Let:
\begin{align*}
&i = 1,...,m \quad \textrm{(index $i$ represent customers)} \\
&j = 1,...,n \quad \textrm{(index $j$ represent facilities)} \\
&y_{ij} = \dfrac{1}{n},\,\forall i,j \quad \textrm{represent the probability that customer $i$ chooses facility $j$} \\
\end{align*}
Each customer chooses 1 and only 1 facility independent of other customers. So here are a few questions that I couldn't solve:
$$P(\textrm{at least 1 facility gets no customer})\,=\,?$$ $$P(\textrm{1 and only 1 facility gets no customer})\,=\,?$$
Here is an attempt to solve the first problem:
$$P(\textrm{at least 1 facility gets no customer})=1-P(\textrm{all facilities get at least 1 customer})$$
It likely requires some sort of combinatoric analysis involving partitioning of the customers (elements) into facilities (buckets) but I don't think it is a trivial counting problem since all such partitions are not going to be equally likely to occur.
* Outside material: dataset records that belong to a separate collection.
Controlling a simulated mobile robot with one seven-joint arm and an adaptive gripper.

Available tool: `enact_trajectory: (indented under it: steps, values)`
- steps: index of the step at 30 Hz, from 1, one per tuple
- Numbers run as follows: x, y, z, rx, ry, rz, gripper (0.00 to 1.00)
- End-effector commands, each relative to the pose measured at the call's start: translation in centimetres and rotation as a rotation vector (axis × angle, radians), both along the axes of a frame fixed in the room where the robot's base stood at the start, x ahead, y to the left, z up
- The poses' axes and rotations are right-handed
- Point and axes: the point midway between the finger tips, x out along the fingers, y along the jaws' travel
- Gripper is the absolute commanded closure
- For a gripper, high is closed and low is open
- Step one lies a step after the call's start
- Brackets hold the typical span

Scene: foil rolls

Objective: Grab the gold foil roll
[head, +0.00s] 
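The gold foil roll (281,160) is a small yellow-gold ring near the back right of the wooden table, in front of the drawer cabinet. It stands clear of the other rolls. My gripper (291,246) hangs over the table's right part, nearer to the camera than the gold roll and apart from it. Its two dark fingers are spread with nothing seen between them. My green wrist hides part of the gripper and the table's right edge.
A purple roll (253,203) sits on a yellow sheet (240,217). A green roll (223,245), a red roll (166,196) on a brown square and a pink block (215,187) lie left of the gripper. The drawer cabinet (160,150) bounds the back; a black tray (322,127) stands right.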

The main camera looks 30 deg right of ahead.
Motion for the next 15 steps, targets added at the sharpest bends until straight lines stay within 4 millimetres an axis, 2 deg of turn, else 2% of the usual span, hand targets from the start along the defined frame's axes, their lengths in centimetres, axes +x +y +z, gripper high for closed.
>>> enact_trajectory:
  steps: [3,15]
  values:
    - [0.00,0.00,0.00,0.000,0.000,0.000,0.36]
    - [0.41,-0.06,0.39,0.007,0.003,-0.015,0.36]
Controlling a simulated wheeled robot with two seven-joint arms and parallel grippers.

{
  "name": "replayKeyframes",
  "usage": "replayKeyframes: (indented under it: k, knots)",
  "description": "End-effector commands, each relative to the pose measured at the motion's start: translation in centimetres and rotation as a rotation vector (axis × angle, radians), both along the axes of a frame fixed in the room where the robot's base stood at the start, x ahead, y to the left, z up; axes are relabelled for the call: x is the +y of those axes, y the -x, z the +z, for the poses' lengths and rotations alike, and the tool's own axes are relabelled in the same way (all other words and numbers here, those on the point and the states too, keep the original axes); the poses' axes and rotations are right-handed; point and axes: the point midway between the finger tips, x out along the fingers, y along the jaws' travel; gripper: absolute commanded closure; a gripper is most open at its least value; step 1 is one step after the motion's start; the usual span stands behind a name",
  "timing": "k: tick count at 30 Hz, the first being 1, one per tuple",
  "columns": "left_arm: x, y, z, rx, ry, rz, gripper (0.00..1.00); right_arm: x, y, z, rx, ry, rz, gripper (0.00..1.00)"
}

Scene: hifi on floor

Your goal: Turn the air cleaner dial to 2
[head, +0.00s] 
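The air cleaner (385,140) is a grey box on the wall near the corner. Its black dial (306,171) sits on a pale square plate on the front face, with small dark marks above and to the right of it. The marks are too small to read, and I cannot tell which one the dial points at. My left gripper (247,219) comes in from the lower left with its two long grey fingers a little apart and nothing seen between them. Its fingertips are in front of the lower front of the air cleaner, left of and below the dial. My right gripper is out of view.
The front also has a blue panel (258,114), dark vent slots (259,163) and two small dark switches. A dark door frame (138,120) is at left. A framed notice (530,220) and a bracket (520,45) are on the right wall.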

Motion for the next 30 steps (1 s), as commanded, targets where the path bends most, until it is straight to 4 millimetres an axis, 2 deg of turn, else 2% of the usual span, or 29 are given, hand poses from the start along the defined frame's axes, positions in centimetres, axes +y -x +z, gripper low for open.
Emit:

I don't even know where to begin with in the first place, so any help would be much appreciated!
Edit 1:
With the help of Jimmy R., I found answer of the first question to be $1-\frac{\binom{m}{n}.n!.n^{m-n}}{n^m}$ and answer of the second question to be (both different from my comment below) $\frac{\binom{n}{1}.\binom{m}{n-1}.(n-1)!.(n-1)^{m-(n-1)}}{n^m}$ .
Hints: I assume that $m>n$, otherwise the problems are trivial. To tackle the first, think as follows: First assign one customer to each facility. So, "all facilities get at least 1 customer". Now, you need to distribute the $m-n$ remaining customers randomly to the $m$ facilities.
To tackle the second: just exclude one facility. You can do this in $n$ ways. Now, distribute all $m$ customers among the remaining $n-1$ facility, as if this one never existed.